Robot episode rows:
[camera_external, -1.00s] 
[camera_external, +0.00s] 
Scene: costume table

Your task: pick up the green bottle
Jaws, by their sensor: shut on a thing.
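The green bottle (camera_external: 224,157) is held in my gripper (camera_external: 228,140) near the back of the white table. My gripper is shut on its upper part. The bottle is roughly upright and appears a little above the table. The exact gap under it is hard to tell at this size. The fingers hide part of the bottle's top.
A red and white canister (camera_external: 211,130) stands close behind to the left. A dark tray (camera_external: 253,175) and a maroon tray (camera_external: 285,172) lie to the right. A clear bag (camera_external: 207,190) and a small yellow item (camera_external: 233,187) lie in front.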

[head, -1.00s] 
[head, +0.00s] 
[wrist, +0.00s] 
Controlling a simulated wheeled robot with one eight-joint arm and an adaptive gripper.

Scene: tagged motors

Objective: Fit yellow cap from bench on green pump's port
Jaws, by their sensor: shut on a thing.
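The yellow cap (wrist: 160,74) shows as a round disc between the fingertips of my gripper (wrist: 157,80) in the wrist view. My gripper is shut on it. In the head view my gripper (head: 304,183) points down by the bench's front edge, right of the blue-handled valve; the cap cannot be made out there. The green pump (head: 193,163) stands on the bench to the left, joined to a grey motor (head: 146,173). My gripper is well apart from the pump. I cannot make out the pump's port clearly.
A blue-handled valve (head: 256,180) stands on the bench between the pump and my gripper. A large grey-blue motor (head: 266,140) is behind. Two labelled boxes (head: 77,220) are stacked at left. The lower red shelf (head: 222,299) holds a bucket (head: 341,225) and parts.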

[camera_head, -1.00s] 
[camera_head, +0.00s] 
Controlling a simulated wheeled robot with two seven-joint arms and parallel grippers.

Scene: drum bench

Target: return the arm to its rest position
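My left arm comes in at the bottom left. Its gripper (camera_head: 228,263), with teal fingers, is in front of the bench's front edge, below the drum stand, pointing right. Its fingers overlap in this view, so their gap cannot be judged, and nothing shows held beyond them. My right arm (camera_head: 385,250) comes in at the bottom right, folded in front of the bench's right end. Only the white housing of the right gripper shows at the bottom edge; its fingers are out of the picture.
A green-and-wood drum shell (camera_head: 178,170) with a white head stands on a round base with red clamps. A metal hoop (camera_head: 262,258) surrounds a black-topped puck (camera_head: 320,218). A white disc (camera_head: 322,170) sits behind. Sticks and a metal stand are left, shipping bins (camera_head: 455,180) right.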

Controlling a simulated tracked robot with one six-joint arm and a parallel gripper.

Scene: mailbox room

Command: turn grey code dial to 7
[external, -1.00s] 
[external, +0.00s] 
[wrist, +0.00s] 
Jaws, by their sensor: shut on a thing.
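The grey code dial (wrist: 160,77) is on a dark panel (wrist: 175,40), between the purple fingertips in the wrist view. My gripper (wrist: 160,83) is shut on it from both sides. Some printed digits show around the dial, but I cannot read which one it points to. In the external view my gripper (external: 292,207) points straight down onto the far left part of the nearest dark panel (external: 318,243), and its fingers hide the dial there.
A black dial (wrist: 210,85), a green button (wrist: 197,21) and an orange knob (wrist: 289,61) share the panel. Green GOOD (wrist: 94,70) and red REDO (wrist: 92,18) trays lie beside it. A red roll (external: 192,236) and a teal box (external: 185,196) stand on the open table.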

» **The exercise**: Output all of the data again. Match it exactly.

» **Exercise result**:
[camera_external, -1.00s] 
[camera_external, +0.00s] 
Scene: costume table

Your task: pick up the green bottle
Jaws, by their sensor: shut on a thing.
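The green bottle (camera_external: 224,157) is held in my gripper (camera_external: 228,140) near the back of the white table. My gripper is shut on its upper part. The bottle is roughly upright and appears a little above the table. The exact gap under it is hard to tell at this size. The fingers hide part of the bottle's top.
A red and white canister (camera_external: 211,130) stands close behind to the left. A dark tray (camera_external: 253,175) and a maroon tray (camera_external: 285,172) lie to the right. A clear bag (camera_external: 207,190) and a small yellow item (camera_external: 233,187) lie in front.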

[head, -1.00s] 
[head, +0.00s] 
[wrist, +0.00s] 
Controlling a simulated wheeled robot with one eight-joint arm and an adaptive gripper.

Scene: tagged motors

Objective: Fit yellow cap from bench on green pump's port
Jaws, by their sensor: shut on a thing.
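The yellow cap (wrist: 160,74) shows as a round disc between the fingertips of my gripper (wrist: 157,80) in the wrist view. My gripper is shut on it. In the head view my gripper (head: 304,183) points down by the bench's front edge, right of the blue-handled valve; the cap cannot be made out there. The green pump (head: 193,163) stands on the bench to the left, joined to a grey motor (head: 146,173). My gripper is well apart from the pump. I cannot make out the pump's port clearly.
A blue-handled valve (head: 256,180) stands on the bench between the pump and my gripper. A large grey-blue motor (head: 266,140) is behind. Two labelled boxes (head: 77,220) are stacked at left. The lower red shelf (head: 222,299) holds a bucket (head: 341,225) and parts.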

[camera_head, -1.00s] 
[camera_head, +0.00s] 
Controlling a simulated wheeled robot with two seven-joint arms and parallel grippers.

Scene: drum bench

Target: return the arm to its rest position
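My left arm comes in at the bottom left. Its gripper (camera_head: 228,263), with teal fingers, is in front of the bench's front edge, below the drum stand, pointing right. Its fingers overlap in this view, so their gap cannot be judged, and nothing shows held beyond them. My right arm (camera_head: 385,250) comes in at the bottom right, folded in front of the bench's right end. Only the white housing of the right gripper shows at the bottom edge; its fingers are out of the picture.
A green-and-wood drum shell (camera_head: 178,170) with a white head stands on a round base with red clamps. A metal hoop (camera_head: 262,258) surrounds a black-topped puck (camera_head: 320,218). A white disc (camera_head: 322,170) sits behind. Sticks and a metal stand are left, shipping bins (camera_head: 455,180) right.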

Controlling a simulated tracked robot with one six-joint arm and a parallel gripper.

Scene: mailbox room

Command: turn grey code dial to 7
[external, -1.00s] 
[external, +0.00s] 
[wrist, +0.00s] 
Jaws, by their sensor: shut on a thing.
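The grey code dial (wrist: 160,77) is on a dark panel (wrist: 175,40), between the purple fingertips in the wrist view. My gripper (wrist: 160,83) is shut on it from both sides. Some printed digits show around the dial, but I cannot read which one it points to. In the external view my gripper (external: 292,207) points straight down onto the far left part of the nearest dark panel (external: 318,243), and its fingers hide the dial there.
A black dial (wrist: 210,85), a green button (wrist: 197,21) and an orange knob (wrist: 289,61) share the panel. Green GOOD (wrist: 94,70) and red REDO (wrist: 92,18) trays lie beside it. A red roll (external: 192,236) and a teal box (external: 185,196) stand on the open table.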

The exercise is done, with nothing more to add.